“The fact that practically all human societies possess some formalised death rites, alongside the otherwise practical task of disposing of a body, suggests that funerary ritual possesses some very positive function in human life. In evolutionary terms, it is likely that they have a positive adaptive significance for if they possessed no such benefit they would have been abandoned long ago. Death rites are a means of encouraging a commitment to life despite the fact of death.” Douglas Davies, Professor of Social Anthropology at Durham University in his book ‘Death, Ritual and Belief’.
He goes on to say “having encountered and survived bereavement through funerary rites and associated behaviour, human beings are transformed in ways which make them better adapted to their own and for their society’s survival in the world. Death rites are much concerned with issues of identity and social continuity.”
There is evidence that death rites go back as far as Neanderthal societies over 30,000 years ago, with evidence of intentional burial having taken place and the presence of flowers.

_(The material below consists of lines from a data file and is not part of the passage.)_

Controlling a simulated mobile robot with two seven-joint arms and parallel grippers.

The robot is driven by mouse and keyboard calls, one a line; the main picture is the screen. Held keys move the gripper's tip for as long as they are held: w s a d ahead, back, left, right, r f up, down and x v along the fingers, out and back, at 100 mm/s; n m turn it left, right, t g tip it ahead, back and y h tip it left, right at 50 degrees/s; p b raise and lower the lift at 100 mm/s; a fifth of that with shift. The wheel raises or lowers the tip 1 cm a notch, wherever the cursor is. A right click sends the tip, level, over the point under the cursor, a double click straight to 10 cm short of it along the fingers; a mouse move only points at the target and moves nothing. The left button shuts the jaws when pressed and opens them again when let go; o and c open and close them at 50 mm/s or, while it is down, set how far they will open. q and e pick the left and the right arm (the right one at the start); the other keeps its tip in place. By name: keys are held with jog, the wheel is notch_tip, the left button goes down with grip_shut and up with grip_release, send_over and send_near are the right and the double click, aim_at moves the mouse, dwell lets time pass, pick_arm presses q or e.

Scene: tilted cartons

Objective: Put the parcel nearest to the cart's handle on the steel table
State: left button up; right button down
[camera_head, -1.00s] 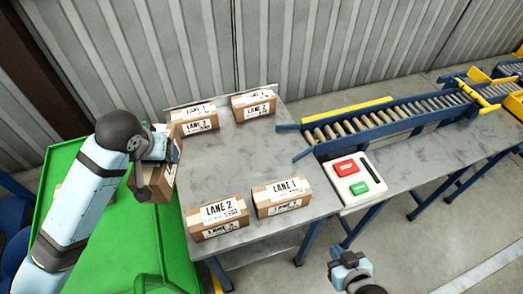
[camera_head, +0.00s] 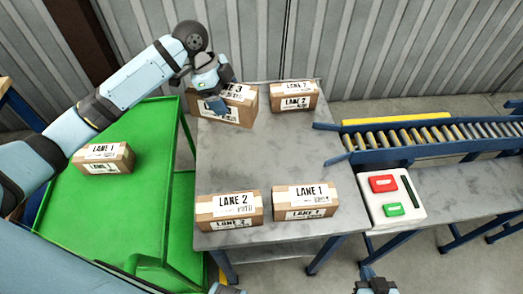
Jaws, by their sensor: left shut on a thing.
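My left gripper (camera_head: 213,104) is shut on a parcel (camera_head: 242,105) at the back left corner of the steel table (camera_head: 277,155). The fingers and wrist cover the parcel's left part. I cannot tell whether it rests on the table or how it stands to the parcel seen there before. A brown LANE 1 parcel (camera_head: 103,158) lies on the green cart (camera_head: 112,217) at the left. The cart's handle is not clearly visible. My right gripper (camera_head: 376,286) shows only in part at the bottom edge; its jaws cannot be made out.
A LANE 2 parcel (camera_head: 229,209) and a LANE 1 parcel (camera_head: 305,201) stand along the table's front edge. Another parcel (camera_head: 294,95) stands at the back. The table's middle is clear. A roller conveyor (camera_head: 420,138) and a button box (camera_head: 391,196) are at the right.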

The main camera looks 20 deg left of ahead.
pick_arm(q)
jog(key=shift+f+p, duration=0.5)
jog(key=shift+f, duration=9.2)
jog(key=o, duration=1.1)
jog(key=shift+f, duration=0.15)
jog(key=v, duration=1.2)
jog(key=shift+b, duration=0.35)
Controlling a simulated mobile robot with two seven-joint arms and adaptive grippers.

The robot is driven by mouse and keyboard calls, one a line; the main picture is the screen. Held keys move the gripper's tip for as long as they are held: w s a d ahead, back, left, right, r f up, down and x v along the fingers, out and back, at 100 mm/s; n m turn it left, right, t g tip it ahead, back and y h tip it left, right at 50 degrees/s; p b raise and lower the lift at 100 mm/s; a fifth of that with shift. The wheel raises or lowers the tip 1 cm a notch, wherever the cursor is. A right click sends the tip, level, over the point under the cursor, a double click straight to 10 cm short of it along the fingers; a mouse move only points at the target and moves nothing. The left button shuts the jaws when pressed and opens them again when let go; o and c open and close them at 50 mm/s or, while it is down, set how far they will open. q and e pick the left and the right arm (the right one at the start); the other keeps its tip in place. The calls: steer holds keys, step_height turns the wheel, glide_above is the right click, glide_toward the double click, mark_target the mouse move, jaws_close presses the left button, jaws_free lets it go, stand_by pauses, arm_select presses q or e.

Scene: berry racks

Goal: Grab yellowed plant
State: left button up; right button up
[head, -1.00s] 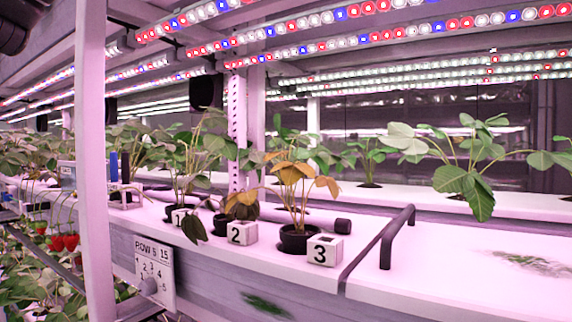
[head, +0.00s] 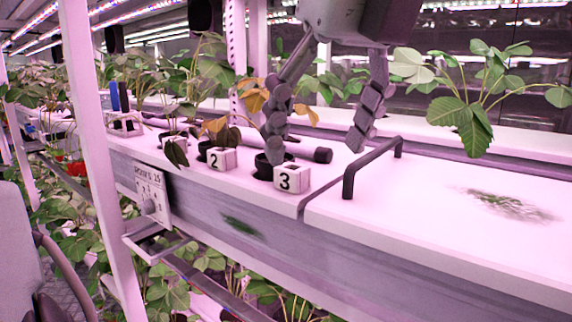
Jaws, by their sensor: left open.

Funerals bring people together as a community, to acknowledge that the loss of one of its members is a significant event. We look to express our sorrow and derive meaning from the life of the person who has died, because if their life has meaning then so does ours. Davies writes “part of the success of certain religions lies in the benefit they confer upon members by turning death to advantage. The popularising and secularising of funerary rites is likely to be one of the major arenas of ritual development. If our argument is correct, then the rites which will flourish will be those which cause the bereaved to flourish as they enhance the quest for life.”